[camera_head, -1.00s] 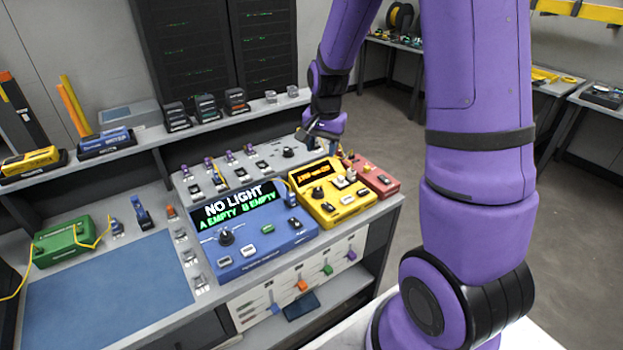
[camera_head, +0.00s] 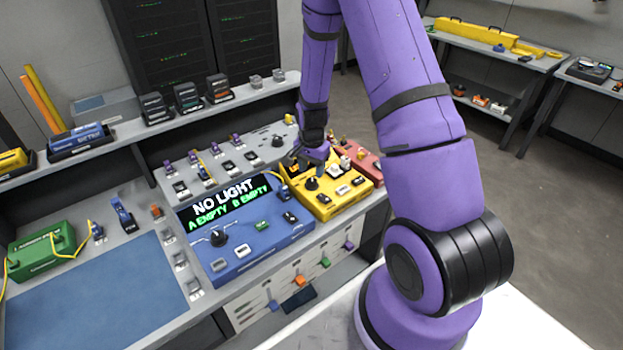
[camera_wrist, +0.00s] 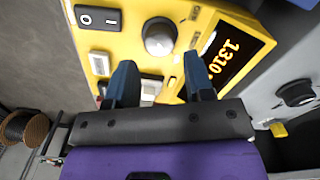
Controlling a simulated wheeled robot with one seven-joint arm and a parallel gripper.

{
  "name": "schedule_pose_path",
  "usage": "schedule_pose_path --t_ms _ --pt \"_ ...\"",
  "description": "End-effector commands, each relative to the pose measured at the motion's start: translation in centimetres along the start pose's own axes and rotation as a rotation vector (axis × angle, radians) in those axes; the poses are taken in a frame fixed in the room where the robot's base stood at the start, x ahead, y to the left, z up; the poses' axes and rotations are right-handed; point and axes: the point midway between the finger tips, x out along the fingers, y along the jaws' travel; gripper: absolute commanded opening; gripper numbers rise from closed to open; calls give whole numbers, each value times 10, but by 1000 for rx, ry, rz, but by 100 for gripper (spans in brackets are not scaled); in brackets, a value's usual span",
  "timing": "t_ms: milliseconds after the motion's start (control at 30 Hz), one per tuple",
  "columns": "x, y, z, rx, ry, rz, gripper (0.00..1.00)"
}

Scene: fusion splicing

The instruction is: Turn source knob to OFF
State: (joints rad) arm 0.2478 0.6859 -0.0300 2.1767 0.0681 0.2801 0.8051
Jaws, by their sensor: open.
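The yellow unit (camera_head: 326,212) has a round knob (camera_head: 312,184) on its top, left of several buttons. In the wrist view the yellow unit (camera_wrist: 122,58) shows a lit orange display (camera_wrist: 232,55) reading 1310 and the silvery-topped knob (camera_wrist: 159,37). The knob's pointer setting cannot be read. My gripper (camera_wrist: 160,72) is open and empty above the unit. Its two dark blue fingers are apart, with the knob beyond the gap between their tips. In the head view my gripper (camera_head: 301,164) hangs over the back of the unit and hides its display.
A blue unit (camera_head: 262,240) reading NO LIGHT stands left of the yellow unit. A red unit (camera_head: 366,163) stands on its right. A grey panel with a black knob (camera_head: 277,141) lies behind. The blue mat (camera_head: 95,295) is clear.

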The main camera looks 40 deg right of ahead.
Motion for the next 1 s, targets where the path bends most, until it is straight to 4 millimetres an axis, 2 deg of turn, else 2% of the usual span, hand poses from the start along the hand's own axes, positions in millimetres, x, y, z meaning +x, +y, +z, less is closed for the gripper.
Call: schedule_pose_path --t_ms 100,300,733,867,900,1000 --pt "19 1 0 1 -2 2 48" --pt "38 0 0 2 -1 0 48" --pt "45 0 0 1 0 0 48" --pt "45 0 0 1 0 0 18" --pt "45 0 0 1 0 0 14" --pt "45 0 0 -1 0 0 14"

|---|

Given instruction: Exclude every picture and copy the remaining data exactly.

Worked solution:
[camera_head, -1.00s] 
[camera_head, +0.00s] 
[camera_wrist, +0.00s] 
Controlling a simulated wheeled robot with one seven-joint arm and a parallel gripper.

{
  "name": "schedule_pose_path",
  "usage": "schedule_pose_path --t_ms _ --pt \"_ ...\"",
  "description": "End-effector commands, each relative to the pose measured at the motion's start: translation in centimetres along the start pose's own axes and rotation as a rotation vector (axis × angle, radians) in those axes; the poses are taken in a frame fixed in the room where the robot's base stood at the start, x ahead, y to the left, z up; the poses' axes and rotations are right-handed; point and axes: the point midway between the finger tips, x out along the fingers, y along the jaws' travel; gripper: absolute commanded opening; gripper numbers rise from closed to open; calls give whole numbers, each value times 10, but by 1000 for rx, ry, rz, but by 100 for gripper (spans in brackets are not scaled); in brackets, a value's usual span",
  "timing": "t_ms: milliseconds after the motion's start (control at 30 Hz), one per tuple",
  "columns": "x, y, z, rx, ry, rz, gripper (0.00..1.00)"
}

Scene: fusion splicing

The instruction is: Turn source knob to OFF
State: (joints rad) arm 0.2478 0.6859 -0.0300 2.1767 0.0681 0.2801 0.8051
Jaws, by their sensor: open.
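The yellow unit (camera_head: 326,212) has a round knob (camera_head: 312,184) on its top, left of several buttons. In the wrist view the yellow unit (camera_wrist: 122,58) shows a lit orange display (camera_wrist: 232,55) reading 1310 and the silvery-topped knob (camera_wrist: 159,37). The knob's pointer setting cannot be read. My gripper (camera_wrist: 160,72) is open and empty above the unit. Its two dark blue fingers are apart, with the knob beyond the gap between their tips. In the head view my gripper (camera_head: 301,164) hangs over the back of the unit and hides its display.
A blue unit (camera_head: 262,240) reading NO LIGHT stands left of the yellow unit. A red unit (camera_head: 366,163) stands on its right. A grey panel with a black knob (camera_head: 277,141) lies behind. The blue mat (camera_head: 95,295) is clear.

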The main camera looks 40 deg right of ahead.
Motion for the next 1 s, targets where the path bends most, until it is straight to 4 millimetres an axis, 2 deg of turn, else 2% of the usual span, hand poses from the start along the hand's own axes, positions in millimetres, x, y, z meaning +x, +y, +z, less is closed for the gripper.
Call: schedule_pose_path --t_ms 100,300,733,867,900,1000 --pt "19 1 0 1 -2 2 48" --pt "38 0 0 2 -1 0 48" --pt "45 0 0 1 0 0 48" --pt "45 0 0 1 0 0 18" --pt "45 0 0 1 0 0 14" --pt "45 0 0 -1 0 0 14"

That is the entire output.